Wenn ihr das lest, sitze ich auf dem Flughafen in Rom und warte auf meinen Anschluss nach Istanbul. Fast ein halbes Jahr ist es her, dass ich in Istanbul ins Flugzeug stieg und fest der Überzeugung war, dass ich unsere Beziehung für beendet erklärt habe und erst wieder zurückkomme, wenn ich alt und faltig bin. Nun bin ich zwar etwas älter, dank meiner neuen Retinolpflege aber eher weniger faltig.
When you read this, I am at the airport in Rome waiting for my connecting flight to Istanbul. It has been almost half a year since I climbed in the airplane in Istanbul, and I was utterly convinced that I had declared our relationship to be finished.
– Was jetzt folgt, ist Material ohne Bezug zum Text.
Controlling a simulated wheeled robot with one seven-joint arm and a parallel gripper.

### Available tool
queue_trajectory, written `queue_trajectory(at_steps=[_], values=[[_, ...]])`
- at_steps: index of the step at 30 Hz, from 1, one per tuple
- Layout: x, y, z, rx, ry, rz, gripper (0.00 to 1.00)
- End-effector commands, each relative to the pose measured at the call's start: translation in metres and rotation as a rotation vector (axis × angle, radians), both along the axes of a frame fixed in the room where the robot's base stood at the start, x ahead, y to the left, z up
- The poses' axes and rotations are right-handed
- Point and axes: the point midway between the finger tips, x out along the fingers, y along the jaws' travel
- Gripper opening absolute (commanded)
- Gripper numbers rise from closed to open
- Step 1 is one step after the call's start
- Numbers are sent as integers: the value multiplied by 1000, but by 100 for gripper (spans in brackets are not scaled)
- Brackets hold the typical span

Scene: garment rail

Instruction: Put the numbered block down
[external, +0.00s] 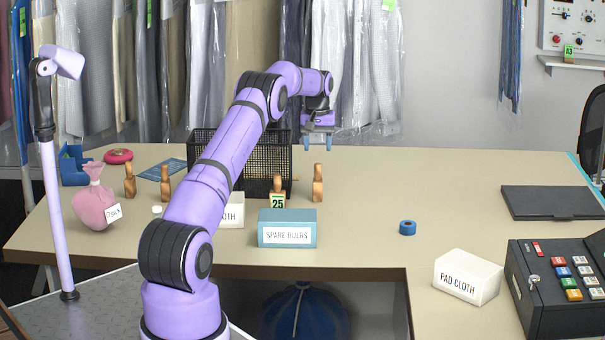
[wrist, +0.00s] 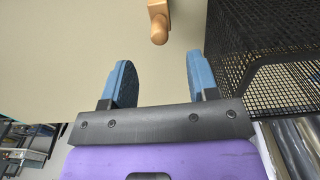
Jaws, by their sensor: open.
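A wooden numbered block marked 25 (external: 277,200) stands upright at the blue-grey SPARE BULBS box (external: 287,232) in the external view. I cannot tell whether it rests on the box's back edge or just behind it. My gripper (external: 317,143) is open and empty above the back of the table, up and to the right of the block. In the wrist view the two blue fingers (wrist: 160,80) are apart with nothing between them. A wooden peg (wrist: 159,25) shows beyond the fingertips; it may be the plain peg (external: 318,183) right of the block.
A black mesh basket (external: 205,142) stands behind the block, close beside my gripper; it also shows in the wrist view (wrist: 275,85). Other wooden pegs (external: 130,181) and a pink bag (external: 95,205) are left. Blue tape (external: 407,228) lies right. The table (external: 430,180) is clear at centre right.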

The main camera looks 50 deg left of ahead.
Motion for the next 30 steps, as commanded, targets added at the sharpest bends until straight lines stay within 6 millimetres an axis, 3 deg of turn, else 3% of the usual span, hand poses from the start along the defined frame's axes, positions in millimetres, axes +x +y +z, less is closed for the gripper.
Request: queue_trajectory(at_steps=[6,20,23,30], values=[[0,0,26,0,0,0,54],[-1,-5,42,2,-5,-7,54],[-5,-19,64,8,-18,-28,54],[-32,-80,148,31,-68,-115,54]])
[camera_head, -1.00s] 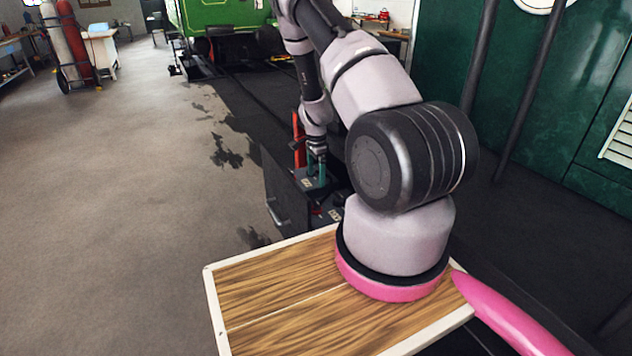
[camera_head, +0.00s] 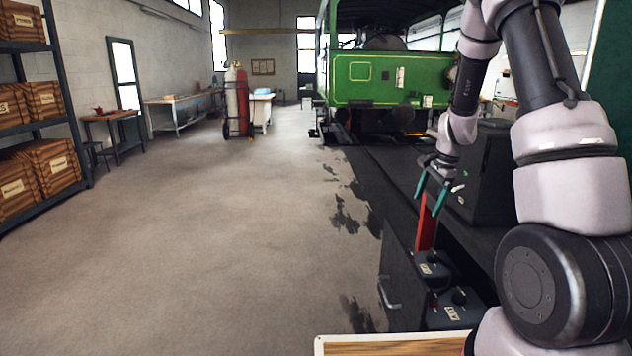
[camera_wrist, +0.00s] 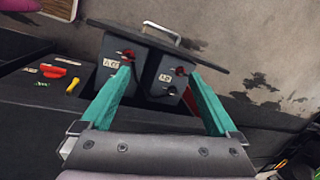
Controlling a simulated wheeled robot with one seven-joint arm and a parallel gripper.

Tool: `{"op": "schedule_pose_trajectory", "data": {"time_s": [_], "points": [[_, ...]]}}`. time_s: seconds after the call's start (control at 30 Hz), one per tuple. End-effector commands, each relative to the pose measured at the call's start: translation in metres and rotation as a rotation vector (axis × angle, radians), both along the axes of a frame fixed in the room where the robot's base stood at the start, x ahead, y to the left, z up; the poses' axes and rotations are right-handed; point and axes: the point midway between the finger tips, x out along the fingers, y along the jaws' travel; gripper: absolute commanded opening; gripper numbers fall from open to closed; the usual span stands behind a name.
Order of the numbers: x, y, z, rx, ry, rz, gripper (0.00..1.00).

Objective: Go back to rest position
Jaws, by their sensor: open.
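My gripper (camera_head: 432,200) has two teal fingers spread apart with nothing between them. The nearer box (camera_head: 455,312) and the farther box (camera_head: 432,268) stand beside a dark panel (camera_head: 395,285) with a metal handle. In the wrist view my gripper (camera_wrist: 165,72) points down at the two boxes, and its fingers frame them without any visible hold. The panel (camera_wrist: 160,45) lies beyond them there.
A dark cabinet (camera_head: 485,175) stands close to the right of my gripper. Gas cylinders (camera_head: 238,100) and shelves of wooden crates (camera_head: 30,180) are farther left. The grey floor (camera_head: 200,220) between is clear.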

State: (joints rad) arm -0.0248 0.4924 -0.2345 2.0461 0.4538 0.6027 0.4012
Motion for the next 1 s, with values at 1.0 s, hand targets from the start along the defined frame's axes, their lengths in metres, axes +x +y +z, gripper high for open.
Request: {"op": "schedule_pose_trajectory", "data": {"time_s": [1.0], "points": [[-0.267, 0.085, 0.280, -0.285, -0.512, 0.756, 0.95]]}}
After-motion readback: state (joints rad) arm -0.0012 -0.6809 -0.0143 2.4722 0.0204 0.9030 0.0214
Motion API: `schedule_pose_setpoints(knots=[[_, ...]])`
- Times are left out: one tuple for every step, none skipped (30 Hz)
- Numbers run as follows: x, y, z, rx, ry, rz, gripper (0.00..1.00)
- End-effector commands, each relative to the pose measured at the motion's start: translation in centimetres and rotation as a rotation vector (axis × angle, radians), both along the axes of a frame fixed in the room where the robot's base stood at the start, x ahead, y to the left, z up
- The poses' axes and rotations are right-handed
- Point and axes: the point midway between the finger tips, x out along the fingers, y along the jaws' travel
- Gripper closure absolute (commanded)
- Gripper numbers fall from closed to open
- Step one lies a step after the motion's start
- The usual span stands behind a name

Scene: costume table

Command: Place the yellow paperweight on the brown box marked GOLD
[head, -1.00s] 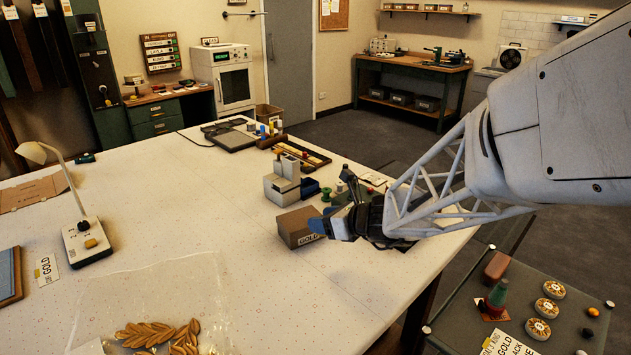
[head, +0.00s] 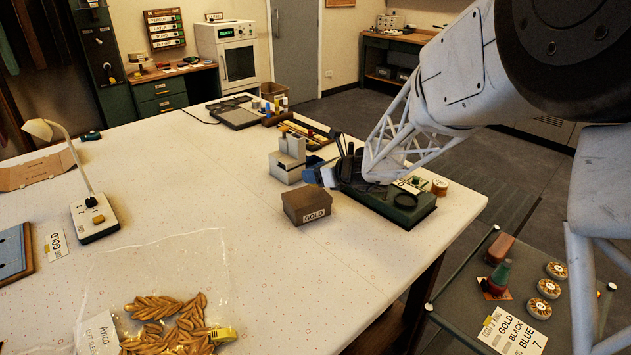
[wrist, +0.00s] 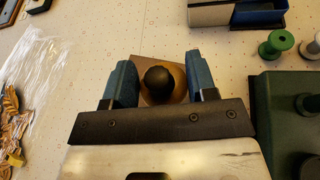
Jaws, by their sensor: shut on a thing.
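The brown box marked GOLD (head: 306,207) sits on the table near its right edge, its label facing the front. My gripper (head: 324,177) is just behind and above the box's right end in the head view. Its blue fingers are closed around a yellow-brown paperweight with a round black knob (wrist: 158,80). The paperweight's underside is hidden. In the wrist view a brown surface (wrist: 146,61) shows beyond the knob, probably the box top. Whether the paperweight touches the box cannot be told.
A green case (head: 410,214) with a black ring lies right of the box. A grey block stand (head: 287,168) and a blue tray are behind it. A clear bag of golden leaves (head: 165,315) lies at front left.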

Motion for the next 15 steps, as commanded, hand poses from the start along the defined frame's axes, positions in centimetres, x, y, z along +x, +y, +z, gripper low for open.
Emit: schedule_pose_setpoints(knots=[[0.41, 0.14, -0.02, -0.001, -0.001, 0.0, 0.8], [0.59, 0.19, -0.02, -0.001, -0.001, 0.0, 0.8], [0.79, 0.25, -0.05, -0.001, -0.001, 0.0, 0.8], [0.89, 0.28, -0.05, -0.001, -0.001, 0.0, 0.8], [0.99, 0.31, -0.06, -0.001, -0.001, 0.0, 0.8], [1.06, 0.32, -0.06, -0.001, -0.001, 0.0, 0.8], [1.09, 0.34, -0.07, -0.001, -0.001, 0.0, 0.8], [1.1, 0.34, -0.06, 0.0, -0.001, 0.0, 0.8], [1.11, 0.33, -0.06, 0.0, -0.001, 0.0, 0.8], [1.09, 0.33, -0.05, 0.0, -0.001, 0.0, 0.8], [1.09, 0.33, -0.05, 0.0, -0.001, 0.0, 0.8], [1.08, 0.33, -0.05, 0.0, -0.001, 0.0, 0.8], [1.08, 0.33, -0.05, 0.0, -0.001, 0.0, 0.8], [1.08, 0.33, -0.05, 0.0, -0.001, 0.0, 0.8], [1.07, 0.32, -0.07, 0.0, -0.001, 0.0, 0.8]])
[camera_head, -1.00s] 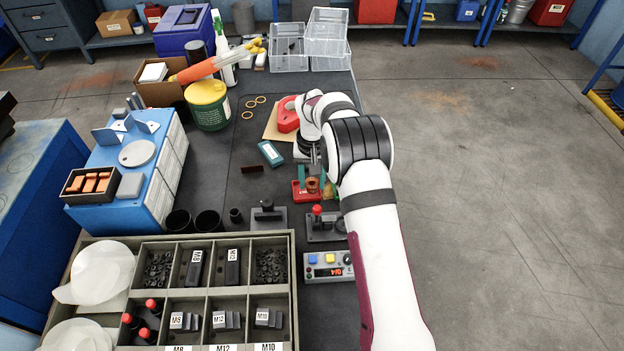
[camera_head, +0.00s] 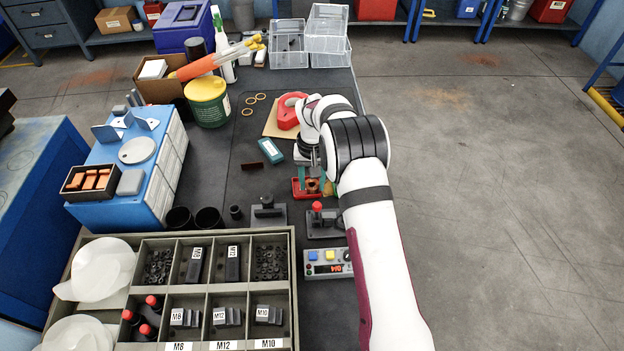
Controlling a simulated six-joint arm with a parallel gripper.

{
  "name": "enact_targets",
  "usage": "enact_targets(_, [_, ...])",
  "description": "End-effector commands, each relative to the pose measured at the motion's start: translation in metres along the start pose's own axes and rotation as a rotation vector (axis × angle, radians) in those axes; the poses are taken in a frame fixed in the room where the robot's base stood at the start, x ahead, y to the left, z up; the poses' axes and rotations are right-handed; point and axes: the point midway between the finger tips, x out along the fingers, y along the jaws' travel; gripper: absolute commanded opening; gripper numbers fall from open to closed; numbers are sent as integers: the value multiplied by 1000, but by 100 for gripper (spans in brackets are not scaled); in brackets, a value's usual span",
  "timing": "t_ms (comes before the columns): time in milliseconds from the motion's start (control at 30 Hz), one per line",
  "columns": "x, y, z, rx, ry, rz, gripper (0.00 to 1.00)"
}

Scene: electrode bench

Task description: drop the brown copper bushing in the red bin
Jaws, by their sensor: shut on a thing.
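The brown copper bushing (camera_head: 313,185) is a small orange-brown ring shape, seen at the small red bin (camera_head: 299,193). My gripper (camera_head: 313,172) points down over this bin and is shut on the bushing. The fingers are small and partly hidden by my wrist. I cannot tell whether the bushing touches the bin's floor. The bin's right side is partly covered by the bushing and my arm. A narrow green piece stands at the bin's left part.
A red-knobbed fixture (camera_head: 322,222) and a control box (camera_head: 327,262) stand nearer. The dark bench is clear left of the bin.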

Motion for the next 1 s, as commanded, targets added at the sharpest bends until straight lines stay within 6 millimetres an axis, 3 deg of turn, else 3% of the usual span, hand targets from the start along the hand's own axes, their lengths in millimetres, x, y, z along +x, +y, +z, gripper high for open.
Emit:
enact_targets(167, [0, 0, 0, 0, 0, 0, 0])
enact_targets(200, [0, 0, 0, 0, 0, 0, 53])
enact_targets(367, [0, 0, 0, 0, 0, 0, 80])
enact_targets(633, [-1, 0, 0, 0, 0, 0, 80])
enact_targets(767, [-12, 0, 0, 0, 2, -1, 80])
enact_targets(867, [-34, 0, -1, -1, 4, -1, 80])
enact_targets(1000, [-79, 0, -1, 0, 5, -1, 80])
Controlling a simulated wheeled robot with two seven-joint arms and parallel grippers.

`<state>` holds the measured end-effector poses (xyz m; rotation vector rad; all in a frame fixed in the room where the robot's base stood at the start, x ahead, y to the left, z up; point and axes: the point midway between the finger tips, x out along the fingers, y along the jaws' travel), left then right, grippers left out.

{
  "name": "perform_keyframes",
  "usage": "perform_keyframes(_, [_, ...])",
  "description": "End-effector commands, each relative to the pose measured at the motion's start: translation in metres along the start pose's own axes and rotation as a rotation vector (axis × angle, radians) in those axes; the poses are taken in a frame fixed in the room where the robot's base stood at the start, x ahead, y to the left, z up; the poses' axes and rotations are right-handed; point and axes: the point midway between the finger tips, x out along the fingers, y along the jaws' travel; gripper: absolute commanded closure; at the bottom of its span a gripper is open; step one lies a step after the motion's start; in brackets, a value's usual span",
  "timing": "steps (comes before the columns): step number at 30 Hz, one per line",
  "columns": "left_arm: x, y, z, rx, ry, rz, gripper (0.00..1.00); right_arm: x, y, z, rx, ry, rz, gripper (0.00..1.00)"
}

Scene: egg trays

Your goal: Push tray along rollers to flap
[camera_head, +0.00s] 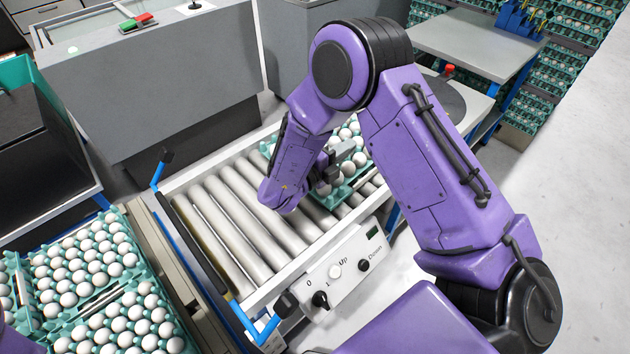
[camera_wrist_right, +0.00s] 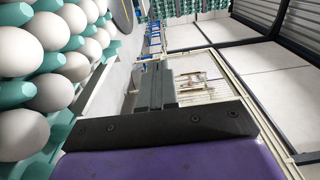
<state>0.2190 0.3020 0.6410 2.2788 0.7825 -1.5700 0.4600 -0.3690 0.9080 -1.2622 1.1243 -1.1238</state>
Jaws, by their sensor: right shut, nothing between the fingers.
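A teal tray of white eggs (camera_head: 348,181) sits on the roller conveyor (camera_head: 238,212), toward its right end and partly hidden behind my right forearm. My right gripper (camera_head: 341,152) is shut and empty, down beside the eggs; its fingers are partly covered by the arm. In the right wrist view, the closed grey fingers (camera_wrist_right: 156,86) are in front and the tray's eggs (camera_wrist_right: 62,55) fill the left side, close beside the gripper. I cannot tell whether the fingers touch the tray. I cannot clearly identify the flap. My left gripper is out of view.
Bare rollers lie left of the tray. A blue-handled frame (camera_head: 190,250) stands at the conveyor's left end. More egg trays (camera_head: 75,335) lie at lower left. A control panel with knobs (camera_head: 340,272) is on the near side; a grey machine (camera_head: 165,75) stands behind.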

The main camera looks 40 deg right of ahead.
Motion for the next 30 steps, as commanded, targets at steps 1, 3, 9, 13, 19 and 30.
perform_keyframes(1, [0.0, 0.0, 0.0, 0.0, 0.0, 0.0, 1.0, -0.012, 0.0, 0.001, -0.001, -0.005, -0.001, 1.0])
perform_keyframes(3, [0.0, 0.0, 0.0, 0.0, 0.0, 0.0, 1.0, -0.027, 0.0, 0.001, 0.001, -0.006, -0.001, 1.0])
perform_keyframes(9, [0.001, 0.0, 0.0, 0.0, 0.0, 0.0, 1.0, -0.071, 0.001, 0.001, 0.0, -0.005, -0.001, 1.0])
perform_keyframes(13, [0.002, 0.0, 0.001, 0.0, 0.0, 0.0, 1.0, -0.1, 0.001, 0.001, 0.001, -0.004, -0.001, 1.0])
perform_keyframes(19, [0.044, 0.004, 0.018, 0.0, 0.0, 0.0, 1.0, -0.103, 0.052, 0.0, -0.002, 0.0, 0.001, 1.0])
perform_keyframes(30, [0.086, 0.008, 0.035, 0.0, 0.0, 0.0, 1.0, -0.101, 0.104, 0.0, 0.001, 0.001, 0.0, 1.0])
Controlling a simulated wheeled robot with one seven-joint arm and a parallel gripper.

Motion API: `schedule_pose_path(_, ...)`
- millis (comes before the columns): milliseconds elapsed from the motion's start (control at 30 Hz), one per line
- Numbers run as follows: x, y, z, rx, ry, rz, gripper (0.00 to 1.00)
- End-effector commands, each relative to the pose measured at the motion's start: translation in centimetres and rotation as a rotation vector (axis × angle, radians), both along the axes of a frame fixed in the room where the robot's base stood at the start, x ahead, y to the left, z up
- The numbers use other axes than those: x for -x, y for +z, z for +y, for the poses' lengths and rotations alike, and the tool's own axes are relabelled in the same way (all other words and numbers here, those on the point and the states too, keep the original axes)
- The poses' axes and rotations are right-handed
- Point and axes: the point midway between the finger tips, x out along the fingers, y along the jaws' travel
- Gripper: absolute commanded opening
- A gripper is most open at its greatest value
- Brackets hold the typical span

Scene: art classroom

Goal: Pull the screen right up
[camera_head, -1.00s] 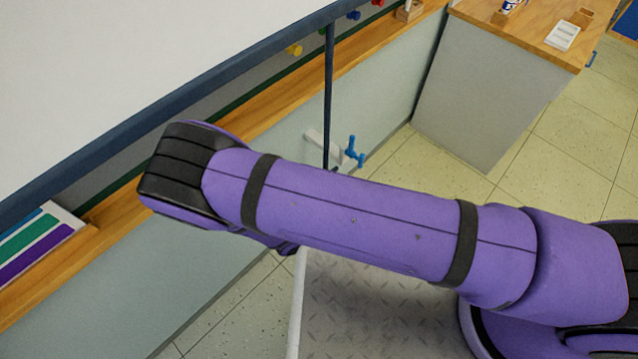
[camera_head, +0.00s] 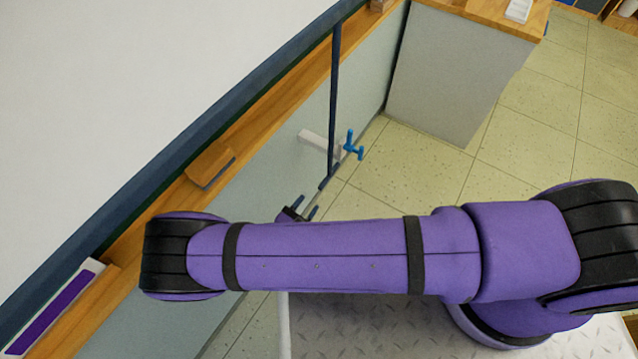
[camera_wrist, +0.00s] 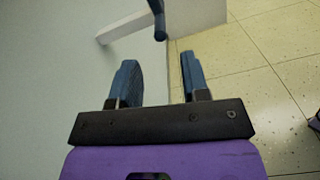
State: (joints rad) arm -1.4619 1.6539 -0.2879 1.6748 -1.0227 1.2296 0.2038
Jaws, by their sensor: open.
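The white screen (camera_head: 130,75) fills the upper left of the head view, with a dark blue bar (camera_head: 190,145) along its lower edge. A dark blue rod (camera_head: 334,100) hangs down near the bar's right end; its lower end also shows at the top of the wrist view (camera_wrist: 158,22). My gripper (camera_head: 305,206) shows partly past my arm, just below and left of the rod's lower end. In the wrist view my gripper (camera_wrist: 157,65) is open and empty, its fingers apart, with the rod's end ahead of the gap.
A wooden ledge (camera_head: 250,125) runs along the wall under the screen, bearing a wooden eraser-like block (camera_head: 210,165). A blue tap-shaped handle (camera_head: 352,147) stands beyond the rod. A grey cabinet (camera_head: 455,75) is at the upper right. Tiled floor (camera_head: 420,180) between is clear.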

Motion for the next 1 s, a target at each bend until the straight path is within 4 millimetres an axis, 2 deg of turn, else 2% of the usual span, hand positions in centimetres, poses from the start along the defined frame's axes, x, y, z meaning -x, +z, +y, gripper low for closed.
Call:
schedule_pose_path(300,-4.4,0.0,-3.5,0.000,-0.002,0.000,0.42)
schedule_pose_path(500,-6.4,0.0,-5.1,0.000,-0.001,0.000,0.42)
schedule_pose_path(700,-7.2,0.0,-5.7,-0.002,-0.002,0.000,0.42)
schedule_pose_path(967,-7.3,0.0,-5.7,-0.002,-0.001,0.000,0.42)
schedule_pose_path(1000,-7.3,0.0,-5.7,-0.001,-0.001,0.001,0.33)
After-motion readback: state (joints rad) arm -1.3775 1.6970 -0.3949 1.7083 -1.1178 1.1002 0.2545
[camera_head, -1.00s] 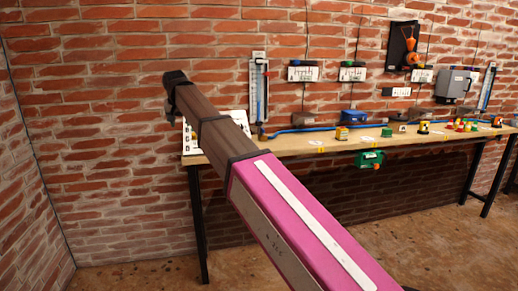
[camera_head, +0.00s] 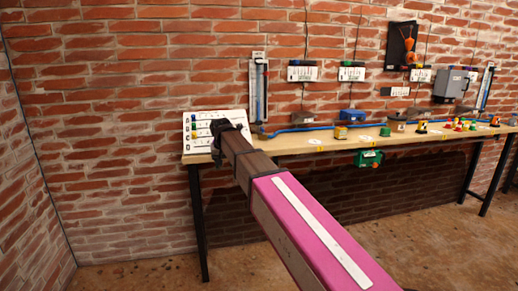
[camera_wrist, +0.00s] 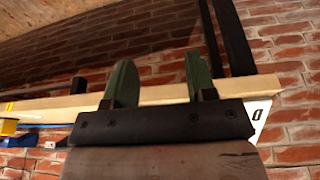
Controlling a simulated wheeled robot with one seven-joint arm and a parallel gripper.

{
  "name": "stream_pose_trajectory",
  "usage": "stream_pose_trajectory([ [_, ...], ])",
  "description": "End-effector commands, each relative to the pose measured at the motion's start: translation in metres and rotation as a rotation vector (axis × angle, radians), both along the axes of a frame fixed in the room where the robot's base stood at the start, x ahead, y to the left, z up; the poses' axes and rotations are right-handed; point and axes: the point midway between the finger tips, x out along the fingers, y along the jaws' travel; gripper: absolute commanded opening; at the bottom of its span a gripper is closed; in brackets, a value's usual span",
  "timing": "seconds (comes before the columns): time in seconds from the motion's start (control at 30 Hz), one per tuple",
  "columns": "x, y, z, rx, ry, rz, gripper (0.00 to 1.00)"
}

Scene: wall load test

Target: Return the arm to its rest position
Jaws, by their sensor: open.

I would only return when I was old and wrinkly. Well, I am a little older now, but thanks to my new retinol skin care rather less wrinkly.
Es ist nicht einfach, die Liebe zu Istanbul zu beenden. Ich habe in diesem halben Jahr gelernt, dass es das Schwerste auf der Welt ist, eine Entscheidung gegen die große Liebe zu treffen. Dass es Sinn ergibt, besser keinen Kontakt mehr zu ihr zu haben. Ich habe hundert gute Gründe, warum ich gegangen bin, warum diese Beziehung hier mit Cambridge eine richtig gute und solide ist. Aber ich vermisse die Stadt täglich. Den absoluten Tiefpunkt hatte ich im November erreicht, als ich mitten in Manhattan im Simit Sarayi – einer türkischen Cafékette – saß, çay und türkischen Kaffee schlürfte und furchtbares Heimweh hatte. Also habe ich beim nächsten Telefongespräch mit meiner Freundin mich halb selbst eingeladen und schnell Flüge gebucht. Nicht, dass sie es sich noch einmal überlegen und ihr Gästezimmer anders vergeben würde.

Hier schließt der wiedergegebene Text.